__Direction__
Would you extract the whole listing below and retype it exactly?

>> start Records for processing

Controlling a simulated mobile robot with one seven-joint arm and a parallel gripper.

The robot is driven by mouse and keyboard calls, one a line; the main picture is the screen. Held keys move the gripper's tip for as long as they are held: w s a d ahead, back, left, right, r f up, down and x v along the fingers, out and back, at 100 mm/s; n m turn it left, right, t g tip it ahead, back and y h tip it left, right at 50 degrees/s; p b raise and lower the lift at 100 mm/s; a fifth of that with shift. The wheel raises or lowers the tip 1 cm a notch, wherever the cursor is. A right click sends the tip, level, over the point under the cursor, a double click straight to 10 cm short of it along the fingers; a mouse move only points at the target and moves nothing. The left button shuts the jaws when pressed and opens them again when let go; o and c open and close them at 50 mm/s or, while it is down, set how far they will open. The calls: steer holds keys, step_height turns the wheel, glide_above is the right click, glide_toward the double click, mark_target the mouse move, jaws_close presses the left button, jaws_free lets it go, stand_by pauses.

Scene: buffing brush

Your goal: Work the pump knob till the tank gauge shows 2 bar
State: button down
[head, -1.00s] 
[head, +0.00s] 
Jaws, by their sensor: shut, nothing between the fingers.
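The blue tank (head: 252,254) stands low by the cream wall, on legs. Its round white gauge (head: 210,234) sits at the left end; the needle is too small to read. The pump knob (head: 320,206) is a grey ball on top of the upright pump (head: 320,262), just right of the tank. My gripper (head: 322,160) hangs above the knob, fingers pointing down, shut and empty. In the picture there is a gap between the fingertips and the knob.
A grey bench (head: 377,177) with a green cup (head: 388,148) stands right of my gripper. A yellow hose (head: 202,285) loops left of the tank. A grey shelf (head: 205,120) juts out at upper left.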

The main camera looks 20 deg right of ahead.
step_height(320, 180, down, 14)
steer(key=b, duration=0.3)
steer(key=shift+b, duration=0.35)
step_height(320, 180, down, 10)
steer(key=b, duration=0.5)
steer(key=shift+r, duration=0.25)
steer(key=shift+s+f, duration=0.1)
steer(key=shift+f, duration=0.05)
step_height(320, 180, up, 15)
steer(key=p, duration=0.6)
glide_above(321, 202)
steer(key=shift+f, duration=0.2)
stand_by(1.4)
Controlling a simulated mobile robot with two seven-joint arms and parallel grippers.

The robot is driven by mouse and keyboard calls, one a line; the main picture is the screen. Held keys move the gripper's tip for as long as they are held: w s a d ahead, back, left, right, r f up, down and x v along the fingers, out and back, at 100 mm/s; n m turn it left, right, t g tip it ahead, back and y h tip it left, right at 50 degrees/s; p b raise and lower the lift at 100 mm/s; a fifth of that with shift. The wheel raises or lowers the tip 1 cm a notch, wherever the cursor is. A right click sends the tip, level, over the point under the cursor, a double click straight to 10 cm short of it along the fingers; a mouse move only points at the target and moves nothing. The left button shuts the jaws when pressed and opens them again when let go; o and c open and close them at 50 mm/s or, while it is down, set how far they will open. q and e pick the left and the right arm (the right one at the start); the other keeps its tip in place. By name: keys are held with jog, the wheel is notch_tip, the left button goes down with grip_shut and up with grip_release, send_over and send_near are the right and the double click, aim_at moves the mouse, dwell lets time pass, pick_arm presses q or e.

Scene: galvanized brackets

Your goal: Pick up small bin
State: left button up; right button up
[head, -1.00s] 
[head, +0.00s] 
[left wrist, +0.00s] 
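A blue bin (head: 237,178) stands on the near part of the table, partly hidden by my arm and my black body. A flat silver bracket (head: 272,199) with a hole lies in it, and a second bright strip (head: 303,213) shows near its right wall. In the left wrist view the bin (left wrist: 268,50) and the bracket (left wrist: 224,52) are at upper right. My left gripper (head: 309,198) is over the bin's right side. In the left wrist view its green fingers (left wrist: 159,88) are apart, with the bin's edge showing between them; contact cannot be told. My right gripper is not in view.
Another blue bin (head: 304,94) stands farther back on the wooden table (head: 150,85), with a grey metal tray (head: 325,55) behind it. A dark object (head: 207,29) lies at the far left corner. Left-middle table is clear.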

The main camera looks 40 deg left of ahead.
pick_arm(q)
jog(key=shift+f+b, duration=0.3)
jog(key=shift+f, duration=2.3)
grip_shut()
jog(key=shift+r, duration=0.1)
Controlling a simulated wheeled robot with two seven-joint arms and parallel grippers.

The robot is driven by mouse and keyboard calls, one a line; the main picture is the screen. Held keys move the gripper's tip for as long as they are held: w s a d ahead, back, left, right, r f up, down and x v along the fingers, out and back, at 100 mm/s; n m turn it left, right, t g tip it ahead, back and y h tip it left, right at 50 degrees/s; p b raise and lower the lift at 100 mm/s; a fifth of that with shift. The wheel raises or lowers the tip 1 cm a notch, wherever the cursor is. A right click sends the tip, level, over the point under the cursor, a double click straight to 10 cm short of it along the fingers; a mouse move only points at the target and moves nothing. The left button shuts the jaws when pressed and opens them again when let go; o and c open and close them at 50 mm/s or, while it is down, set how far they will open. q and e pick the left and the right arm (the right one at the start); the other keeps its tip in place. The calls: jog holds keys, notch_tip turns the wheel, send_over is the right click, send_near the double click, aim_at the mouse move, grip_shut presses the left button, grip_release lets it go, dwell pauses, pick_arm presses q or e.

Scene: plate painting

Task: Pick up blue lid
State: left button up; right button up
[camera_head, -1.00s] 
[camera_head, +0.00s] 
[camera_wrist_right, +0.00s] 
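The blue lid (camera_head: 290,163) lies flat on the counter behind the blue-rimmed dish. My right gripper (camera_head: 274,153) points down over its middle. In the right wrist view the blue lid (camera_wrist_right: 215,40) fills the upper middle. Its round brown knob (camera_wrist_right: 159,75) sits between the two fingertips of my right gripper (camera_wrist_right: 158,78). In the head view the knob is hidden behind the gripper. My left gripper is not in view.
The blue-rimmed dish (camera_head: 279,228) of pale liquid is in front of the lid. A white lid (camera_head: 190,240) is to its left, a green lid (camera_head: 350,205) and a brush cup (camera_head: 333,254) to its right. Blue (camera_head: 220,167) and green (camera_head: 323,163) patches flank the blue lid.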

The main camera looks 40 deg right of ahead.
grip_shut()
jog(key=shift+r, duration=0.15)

>> end Records for processing

__Response below__
Controlling a simulated mobile robot with one seven-joint arm and a parallel gripper.

The robot is driven by mouse and keyboard calls, one a line; the main picture is the screen. Held keys move the gripper's tip for as long as they are held: w s a d ahead, back, left, right, r f up, down and x v along the fingers, out and back, at 100 mm/s; n m turn it left, right, t g tip it ahead, back and y h tip it left, right at 50 degrees/s; p b raise and lower the lift at 100 mm/s; a fifth of that with shift. The wheel raises or lowers the tip 1 cm a notch, wherever the cursor is. A right click sends the tip, level, over the point under the cursor, a double click straight to 10 cm short of it along the fingers; a mouse move only points at the target and moves nothing. The left button shuts the jaws when pressed and opens them again when let go; o and c open and close them at 50 mm/s or, while it is down, set how far they will open. The calls: steer holds keys, step_height turns the wheel, glide_above is the right click, glide_toward the double click, mark_target the mouse move, jaws_close presses the left button, jaws_free lets it go, stand_by pauses.

Scene: buffing brush

Your goal: Work the pump knob till the tank gauge shows 2 bar
State: button down
[head, -1.00s] 
[head, +0.00s] 
Jaws, by their sensor: shut, nothing between the fingers.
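The blue tank (head: 252,254) stands low by the cream wall, on legs. Its round white gauge (head: 210,234) sits at the left end; the needle is too small to read. The pump knob (head: 320,206) is a grey ball on top of the upright pump (head: 320,262), just right of the tank. My gripper (head: 322,160) hangs above the knob, fingers pointing down, shut and empty. In the picture there is a gap between the fingertips and the knob.
A grey bench (head: 377,177) with a green cup (head: 388,148) stands right of my gripper. A yellow hose (head: 202,285) loops left of the tank. A grey shelf (head: 205,120) juts out at upper left.

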The main camera looks 20 deg right of ahead.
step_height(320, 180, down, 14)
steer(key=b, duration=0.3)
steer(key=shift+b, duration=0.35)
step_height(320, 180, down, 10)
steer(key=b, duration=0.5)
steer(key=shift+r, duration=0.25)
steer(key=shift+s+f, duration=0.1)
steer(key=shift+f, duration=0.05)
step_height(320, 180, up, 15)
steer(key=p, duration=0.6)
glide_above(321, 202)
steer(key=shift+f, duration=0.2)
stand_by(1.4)
Controlling a simulated mobile robot with two seven-joint arms and parallel grippers.

The robot is driven by mouse and keyboard calls, one a line; the main picture is the screen. Held keys move the gripper's tip for as long as they are held: w s a d ahead, back, left, right, r f up, down and x v along the fingers, out and back, at 100 mm/s; n m turn it left, right, t g tip it ahead, back and y h tip it left, right at 50 degrees/s; p b raise and lower the lift at 100 mm/s; a fifth of that with shift. The wheel raises or lowers the tip 1 cm a notch, wherever the cursor is. A right click sends the tip, level, over the point under the cursor, a double click straight to 10 cm short of it along the fingers; a mouse move only points at the target and moves nothing. The left button shuts the jaws when pressed and opens them again when let go; o and c open and close them at 50 mm/s or, while it is down, set how far they will open. q and e pick the left and the right arm (the right one at the start); the other keeps its tip in place. By name: keys are held with jog, the wheel is notch_tip, the left button goes down with grip_shut and up with grip_release, send_over and send_near are the right and the double click, aim_at moves the mouse, dwell lets time pass, pick_arm presses q or e.

Scene: galvanized brackets

Your goal: Pick up small bin
State: left button up; right button up
[head, -1.00s] 
[head, +0.00s] 
[left wrist, +0.00s] 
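A blue bin (head: 237,178) stands on the near part of the table, partly hidden by my arm and my black body. A flat silver bracket (head: 272,199) with a hole lies in it, and a second bright strip (head: 303,213) shows near its right wall. In the left wrist view the bin (left wrist: 268,50) and the bracket (left wrist: 224,52) are at upper right. My left gripper (head: 309,198) is over the bin's right side. In the left wrist view its green fingers (left wrist: 159,88) are apart, with the bin's edge showing between them; contact cannot be told. My right gripper is not in view.
Another blue bin (head: 304,94) stands farther back on the wooden table (head: 150,85), with a grey metal tray (head: 325,55) behind it. A dark object (head: 207,29) lies at the far left corner. Left-middle table is clear.

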The main camera looks 40 deg left of ahead.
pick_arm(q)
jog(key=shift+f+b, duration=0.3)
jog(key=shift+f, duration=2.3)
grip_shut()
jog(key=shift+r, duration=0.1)
Controlling a simulated wheeled robot with two seven-joint arms and parallel grippers.

The robot is driven by mouse and keyboard calls, one a line; the main picture is the screen. Held keys move the gripper's tip for as long as they are held: w s a d ahead, back, left, right, r f up, down and x v along the fingers, out and back, at 100 mm/s; n m turn it left, right, t g tip it ahead, back and y h tip it left, right at 50 degrees/s; p b raise and lower the lift at 100 mm/s; a fifth of that with shift. The wheel raises or lowers the tip 1 cm a notch, wherever the cursor is. A right click sends the tip, level, over the point under the cursor, a double click straight to 10 cm short of it along the fingers; a mouse move only points at the target and moves nothing. The left button shuts the jaws when pressed and opens them again when let go; o and c open and close them at 50 mm/s or, while it is down, set how far they will open. q and e pick the left and the right arm (the right one at the start); the other keeps its tip in place. The calls: jog holds keys, notch_tip turns the wheel, send_over is the right click, send_near the double click, aim_at the mouse move, grip_shut presses the left button, grip_release lets it go, dwell pauses, pick_arm presses q or e.

Scene: plate painting

Task: Pick up blue lid
State: left button up; right button up
[camera_head, -1.00s] 
[camera_head, +0.00s] 
[camera_wrist_right, +0.00s] 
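The blue lid (camera_head: 290,163) lies flat on the counter behind the blue-rimmed dish. My right gripper (camera_head: 274,153) points down over its middle. In the right wrist view the blue lid (camera_wrist_right: 215,40) fills the upper middle. Its round brown knob (camera_wrist_right: 159,75) sits between the two fingertips of my right gripper (camera_wrist_right: 158,78). In the head view the knob is hidden behind the gripper. My left gripper is not in view.
The blue-rimmed dish (camera_head: 279,228) of pale liquid is in front of the lid. A white lid (camera_head: 190,240) is to its left, a green lid (camera_head: 350,205) and a brush cup (camera_head: 333,254) to its right. Blue (camera_head: 220,167) and green (camera_head: 323,163) patches flank the blue lid.

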The main camera looks 40 deg right of ahead.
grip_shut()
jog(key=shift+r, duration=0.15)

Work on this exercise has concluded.